Bardzo dziękuję za adres organizatorów "Marszu dla Życia", zabezpieczyłem go sobie wcześniej w tym właśnie celu, żeby zaproponować pewne zmiany, i jestem pełen nadziei, że za rok zostaną one wprowadzone. A może poprawność będzie jeszcze silniejsza niż jest i nic z tego nie przejdzie przez sito "poprawności".

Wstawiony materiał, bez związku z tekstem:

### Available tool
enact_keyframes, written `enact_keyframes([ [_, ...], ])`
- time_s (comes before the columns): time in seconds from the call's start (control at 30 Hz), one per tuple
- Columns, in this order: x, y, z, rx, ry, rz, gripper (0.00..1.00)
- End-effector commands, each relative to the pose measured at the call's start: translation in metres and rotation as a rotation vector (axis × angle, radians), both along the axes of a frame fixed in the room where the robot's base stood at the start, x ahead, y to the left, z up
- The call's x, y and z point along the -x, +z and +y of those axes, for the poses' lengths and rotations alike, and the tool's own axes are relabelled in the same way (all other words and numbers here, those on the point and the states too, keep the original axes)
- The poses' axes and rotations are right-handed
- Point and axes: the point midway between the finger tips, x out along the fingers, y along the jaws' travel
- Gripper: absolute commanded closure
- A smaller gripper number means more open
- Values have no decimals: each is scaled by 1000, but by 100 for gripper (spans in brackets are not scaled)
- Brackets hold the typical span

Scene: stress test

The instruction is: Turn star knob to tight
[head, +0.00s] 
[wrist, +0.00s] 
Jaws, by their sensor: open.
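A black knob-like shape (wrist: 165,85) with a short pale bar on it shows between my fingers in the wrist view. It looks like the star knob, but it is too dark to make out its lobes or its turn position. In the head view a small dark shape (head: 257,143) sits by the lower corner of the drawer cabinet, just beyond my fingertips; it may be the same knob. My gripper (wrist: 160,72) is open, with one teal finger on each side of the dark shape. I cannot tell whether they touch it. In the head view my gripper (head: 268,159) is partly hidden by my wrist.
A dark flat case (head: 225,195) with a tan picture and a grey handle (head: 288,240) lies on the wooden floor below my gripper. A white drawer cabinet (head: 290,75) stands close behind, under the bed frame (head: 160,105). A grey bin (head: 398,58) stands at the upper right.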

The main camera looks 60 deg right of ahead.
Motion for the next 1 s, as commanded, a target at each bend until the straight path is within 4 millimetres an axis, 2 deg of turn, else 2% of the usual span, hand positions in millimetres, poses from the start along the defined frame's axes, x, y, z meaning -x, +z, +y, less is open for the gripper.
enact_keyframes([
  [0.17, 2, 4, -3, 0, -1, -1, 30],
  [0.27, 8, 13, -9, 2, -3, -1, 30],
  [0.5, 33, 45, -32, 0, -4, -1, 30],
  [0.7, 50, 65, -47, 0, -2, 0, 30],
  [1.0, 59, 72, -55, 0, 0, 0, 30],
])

Wstyd mi bardzo, że w swoim reportażu zapomniałem podziękować Ojcom Oblatom za to, że podjęli się współorganizacji "Marszu dla Życia". Bóg zapłać. Jednak za mało modlitwy.
Szczęść Boże,
Roman Dorna
Mississauga
PS Mam nadzieję, że nasza wymiana korespondencji na tym się zakończy, ja na pewno nie będę jej kontynuował. Do zobaczenia za rok.
Od redakcji: No właśnie, pomódlmy się wspólnie i do pracy.